Kur'ânî Bir Prensip: Selefe Saygı
Günümüzde dinî konular ulu orta ve ehil olmayan kişiler tarafından tartışılmakta ve halkın, bin dört yüz küsur yıllık kökleşmiş geleneksel telakkisi ve birikimi sarsılmak istenmektedir. Ne buyurursunuz?
Günümüzde özellikle bazı çevreler, bazı müfrit ve kendini beğenmiş kimselerin tesirinde, selef-i salihîne karşı tahkir ve tezyifte bulunmakta, özellikle de mezhep imamlarına ulu orta saldırmaktadırlar. Zannediyorum bu insanlar, semavî içtihadın üveyikleri olan o zatları yere indirmek suretiyle kendilerine sun'î bir zirve oluşturma gayreti içinde bulunmaktalar. Ben, aşağılık duygusunun hastalık hâline geldiği günümüzde, bu meseleyi selef-i salihîne kadar tamim etmenin marazî bir ruh hâletinden kaynaklandığını düşünüyorum.

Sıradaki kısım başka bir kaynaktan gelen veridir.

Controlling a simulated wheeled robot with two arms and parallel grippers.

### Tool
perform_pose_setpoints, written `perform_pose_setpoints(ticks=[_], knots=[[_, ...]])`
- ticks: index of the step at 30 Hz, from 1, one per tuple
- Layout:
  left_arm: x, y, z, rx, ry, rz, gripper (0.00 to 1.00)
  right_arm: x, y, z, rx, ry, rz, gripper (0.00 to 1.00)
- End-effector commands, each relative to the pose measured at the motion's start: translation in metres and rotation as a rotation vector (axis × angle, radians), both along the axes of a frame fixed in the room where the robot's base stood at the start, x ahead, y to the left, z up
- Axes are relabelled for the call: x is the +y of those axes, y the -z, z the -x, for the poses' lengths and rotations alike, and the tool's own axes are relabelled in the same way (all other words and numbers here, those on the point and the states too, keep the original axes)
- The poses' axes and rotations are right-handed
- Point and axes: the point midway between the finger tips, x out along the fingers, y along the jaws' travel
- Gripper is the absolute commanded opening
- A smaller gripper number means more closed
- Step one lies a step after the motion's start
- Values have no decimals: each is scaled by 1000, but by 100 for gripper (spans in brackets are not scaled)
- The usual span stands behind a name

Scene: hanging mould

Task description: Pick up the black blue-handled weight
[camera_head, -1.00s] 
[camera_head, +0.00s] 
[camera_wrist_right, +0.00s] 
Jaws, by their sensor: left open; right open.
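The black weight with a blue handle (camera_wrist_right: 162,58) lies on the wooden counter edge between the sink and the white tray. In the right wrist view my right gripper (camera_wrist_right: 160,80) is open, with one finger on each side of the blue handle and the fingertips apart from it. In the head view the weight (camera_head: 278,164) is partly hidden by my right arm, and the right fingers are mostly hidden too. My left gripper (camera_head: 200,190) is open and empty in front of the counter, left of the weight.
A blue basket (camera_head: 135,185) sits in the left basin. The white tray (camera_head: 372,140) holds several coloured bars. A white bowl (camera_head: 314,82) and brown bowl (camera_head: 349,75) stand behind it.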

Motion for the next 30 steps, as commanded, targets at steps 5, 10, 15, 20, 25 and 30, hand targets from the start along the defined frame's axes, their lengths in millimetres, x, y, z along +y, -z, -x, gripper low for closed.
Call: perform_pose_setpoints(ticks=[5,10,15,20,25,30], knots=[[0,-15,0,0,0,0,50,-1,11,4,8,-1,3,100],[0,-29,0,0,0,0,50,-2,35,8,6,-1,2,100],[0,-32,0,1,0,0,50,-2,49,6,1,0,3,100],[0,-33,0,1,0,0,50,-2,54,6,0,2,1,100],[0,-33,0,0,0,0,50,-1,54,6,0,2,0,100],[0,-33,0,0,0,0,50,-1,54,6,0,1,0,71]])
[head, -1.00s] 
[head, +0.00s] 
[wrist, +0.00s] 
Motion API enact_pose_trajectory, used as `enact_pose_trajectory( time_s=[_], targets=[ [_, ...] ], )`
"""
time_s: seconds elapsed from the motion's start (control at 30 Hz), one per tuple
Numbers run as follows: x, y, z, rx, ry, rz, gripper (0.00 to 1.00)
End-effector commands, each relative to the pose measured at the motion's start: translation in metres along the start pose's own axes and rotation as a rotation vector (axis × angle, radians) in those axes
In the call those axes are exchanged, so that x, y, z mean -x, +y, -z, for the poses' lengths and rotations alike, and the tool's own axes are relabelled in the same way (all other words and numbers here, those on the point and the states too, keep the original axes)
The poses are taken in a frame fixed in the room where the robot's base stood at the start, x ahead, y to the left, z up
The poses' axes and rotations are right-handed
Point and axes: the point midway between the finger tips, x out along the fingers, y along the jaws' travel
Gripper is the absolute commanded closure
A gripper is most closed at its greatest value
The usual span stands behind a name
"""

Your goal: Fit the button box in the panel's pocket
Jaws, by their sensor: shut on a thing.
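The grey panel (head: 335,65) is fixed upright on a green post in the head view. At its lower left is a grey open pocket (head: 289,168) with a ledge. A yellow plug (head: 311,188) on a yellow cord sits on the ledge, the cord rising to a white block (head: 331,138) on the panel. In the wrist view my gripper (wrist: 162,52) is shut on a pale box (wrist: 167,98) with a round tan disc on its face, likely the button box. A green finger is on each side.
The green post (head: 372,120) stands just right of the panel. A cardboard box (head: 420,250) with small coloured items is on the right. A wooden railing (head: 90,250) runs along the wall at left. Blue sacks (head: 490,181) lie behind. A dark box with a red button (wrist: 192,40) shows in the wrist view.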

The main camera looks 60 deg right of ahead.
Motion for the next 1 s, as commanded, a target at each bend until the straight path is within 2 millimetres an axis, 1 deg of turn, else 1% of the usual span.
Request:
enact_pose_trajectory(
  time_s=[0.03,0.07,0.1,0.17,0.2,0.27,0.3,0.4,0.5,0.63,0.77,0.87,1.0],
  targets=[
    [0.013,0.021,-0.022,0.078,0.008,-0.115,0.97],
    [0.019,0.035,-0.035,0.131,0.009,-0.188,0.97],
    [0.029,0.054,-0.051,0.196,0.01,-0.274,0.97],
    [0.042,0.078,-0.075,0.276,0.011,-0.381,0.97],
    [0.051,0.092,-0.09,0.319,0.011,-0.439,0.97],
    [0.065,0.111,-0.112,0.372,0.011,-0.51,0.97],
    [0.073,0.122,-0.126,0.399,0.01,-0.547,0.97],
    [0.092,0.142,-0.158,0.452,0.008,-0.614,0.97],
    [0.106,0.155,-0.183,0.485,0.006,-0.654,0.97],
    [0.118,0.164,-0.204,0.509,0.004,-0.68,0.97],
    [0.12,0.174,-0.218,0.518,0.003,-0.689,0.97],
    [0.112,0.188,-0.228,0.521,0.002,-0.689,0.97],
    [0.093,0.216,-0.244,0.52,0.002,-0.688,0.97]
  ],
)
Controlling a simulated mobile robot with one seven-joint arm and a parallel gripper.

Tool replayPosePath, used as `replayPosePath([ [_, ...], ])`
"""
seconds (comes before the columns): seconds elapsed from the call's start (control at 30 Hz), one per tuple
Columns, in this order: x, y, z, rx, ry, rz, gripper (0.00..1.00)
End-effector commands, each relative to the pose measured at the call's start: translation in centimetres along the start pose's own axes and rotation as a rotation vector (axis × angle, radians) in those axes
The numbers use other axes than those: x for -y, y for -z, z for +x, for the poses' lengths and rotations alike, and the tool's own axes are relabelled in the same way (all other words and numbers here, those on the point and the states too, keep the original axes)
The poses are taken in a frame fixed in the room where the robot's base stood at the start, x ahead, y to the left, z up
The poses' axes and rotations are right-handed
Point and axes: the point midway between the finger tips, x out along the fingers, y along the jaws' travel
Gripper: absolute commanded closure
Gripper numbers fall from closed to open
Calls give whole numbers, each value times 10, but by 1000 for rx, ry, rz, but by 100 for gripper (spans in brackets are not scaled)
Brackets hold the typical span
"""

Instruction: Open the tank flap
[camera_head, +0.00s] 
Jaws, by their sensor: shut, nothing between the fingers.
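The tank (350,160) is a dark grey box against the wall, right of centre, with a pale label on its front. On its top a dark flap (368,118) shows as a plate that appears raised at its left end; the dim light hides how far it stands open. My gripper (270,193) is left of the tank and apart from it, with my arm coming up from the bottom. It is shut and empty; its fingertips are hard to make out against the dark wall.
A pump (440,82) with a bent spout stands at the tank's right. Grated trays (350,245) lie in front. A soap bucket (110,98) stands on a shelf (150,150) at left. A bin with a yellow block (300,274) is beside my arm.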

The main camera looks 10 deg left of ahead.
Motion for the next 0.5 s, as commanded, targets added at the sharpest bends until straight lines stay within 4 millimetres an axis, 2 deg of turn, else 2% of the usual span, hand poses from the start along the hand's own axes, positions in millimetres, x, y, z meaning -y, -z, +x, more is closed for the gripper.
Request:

Aynı zamanda bu insanlar, dinin herkes tarafından anlaşılabilir bir mesele olduğunu sık sık tekrar ederek herkesin dinî konularda konuşabileceği fikrini yaymaktadırlar. Oysaki araştırma kaynakları belli olduğu hâlde meselâ fizikle alâkalı bir problem olduğunda fizikçiye, kimyayla alâkalı bir problem olduğunda kimyacıya, tıpla alâkalı bir problem olduğunda da tabibe gidilmektedir. Hâlbuki bu insanların okudukları kitaplar pek çoğu itibarıyla Türkçe'dir. Dolayısıyla normal bir insan da o kitapları okuyup bir fizikçi, bir kimyacı veya tabip olabilir. Ancak böyle yapan birisini göstermek mümkün değildir. Nitekim insanlar, konuyla alâkalı meseleleri kitaplardan öğrenebilecekleri hâlde yine de işin erbabına müracaat etmektedirler. Fizik, kimya ve tıp gibi ilim dallarında bu şekilde hareket edildiği hâlde, niçin hem dünya hem de ahiretimizi alâkadar eden dinimizi öğrenme mevzuunda bir işi basitleştirerek "Bu işi herkes yapabilir." diyor ve o sahada da erbabının söyleyeceği sözlerin olabileceğini kabul etmiyoruz? Bunu anlamak mümkün değildir.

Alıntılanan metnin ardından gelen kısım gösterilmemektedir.